Friday, October 3, 2008

ED 400 - 10/6/08 - Authentic Learning

Authentic Learning – Dan Eller – 10/6/08
As educators in higher education, we are always looking for ways to make information more meaningful to our students. Authentic learning allows for this “meaning” by presenting students with problem-solving activities that employee authentic, real-world questions that enable students to participate in a learning community. In this learning community there exists many sources of knowledge, but the teacher is but one source of this knowledge.
Higher education today attracts a participatory learner engaged with state-of-the-art technology; students can use their online collaborative abilities to develop their academic pursuits. This community collaboration goes beyond the walls of the classroom and teacher delivered instruction, to encompass all that is waiting outside the traditional learning environment. This places the learner in somewhat of an uncomfortable, non-directed learning environment where the teacher can act as the guide to facilitate this broader learning world. By incorporating this pedagogy into our teaching practice, we continue the future exploration of knowledge by our students, and ultimately provide a stable foundation for this student driven knowledge to become student driven practice.
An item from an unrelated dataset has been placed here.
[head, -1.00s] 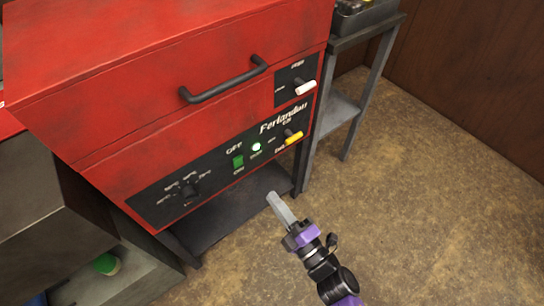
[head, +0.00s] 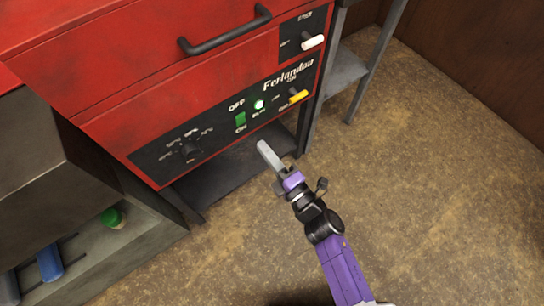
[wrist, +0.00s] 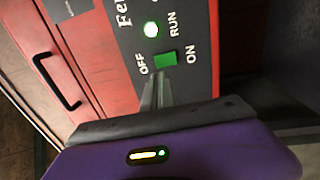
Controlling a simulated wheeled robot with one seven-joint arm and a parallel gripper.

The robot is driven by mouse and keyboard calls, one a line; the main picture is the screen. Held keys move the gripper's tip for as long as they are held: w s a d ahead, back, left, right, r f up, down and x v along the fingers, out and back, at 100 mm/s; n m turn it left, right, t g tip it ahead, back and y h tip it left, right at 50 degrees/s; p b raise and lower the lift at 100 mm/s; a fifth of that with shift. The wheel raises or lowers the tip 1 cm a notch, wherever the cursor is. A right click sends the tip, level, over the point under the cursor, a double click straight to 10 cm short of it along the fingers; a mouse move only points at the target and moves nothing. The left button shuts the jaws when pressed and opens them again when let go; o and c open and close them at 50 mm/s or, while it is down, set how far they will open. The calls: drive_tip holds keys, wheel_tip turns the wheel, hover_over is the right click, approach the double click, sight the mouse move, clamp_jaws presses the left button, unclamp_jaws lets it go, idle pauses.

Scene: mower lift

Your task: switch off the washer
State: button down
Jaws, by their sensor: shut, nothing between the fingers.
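The red washer (head: 120,105) has a black front panel (head: 215,139). A green switch (head: 240,119) sits on the panel between OFF above and ON below; it also shows in the wrist view (wrist: 166,58). A round green lamp (head: 259,104) marked RUN is lit beside it, also bright in the wrist view (wrist: 151,29). My gripper (head: 264,147) is shut and empty. In the head view its tips appear just below and right of the switch. In the wrist view the fingers (wrist: 156,92) point toward the switch's OFF side; I cannot tell whether they touch.
A dark knob (head: 189,151), a yellow knob (head: 298,96) and a white knob (head: 313,41) stick out of the front. A black handle (head: 228,35) is above. A grey shelf stands right of the washer (head: 345,72). The floor at right is clear.

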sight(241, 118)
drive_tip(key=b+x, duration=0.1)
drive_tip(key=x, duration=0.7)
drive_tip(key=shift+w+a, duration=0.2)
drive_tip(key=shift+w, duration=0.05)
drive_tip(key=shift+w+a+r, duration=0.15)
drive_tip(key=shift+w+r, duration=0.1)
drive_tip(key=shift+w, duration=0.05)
Monday, September 29, 2008

ED 400 - 9/29/08 - Constructivism

The tagline for Cal Poly SLO is "Learn by doing", Diana G. Oblinger notes in the article, Authentic Learning for the 21st Century: An overview, "Learning-by-doing is generally considered the most effective way to learn". As educators we need to design learning opportunites for our higher education students that allow for individuals to construct their own understanding of new information by guiding them in a practical setting. Teaching to the test where students memorize facts and equations will not engage students in personal experimentation of building on knowledge from the past to explore the knowledge of the future.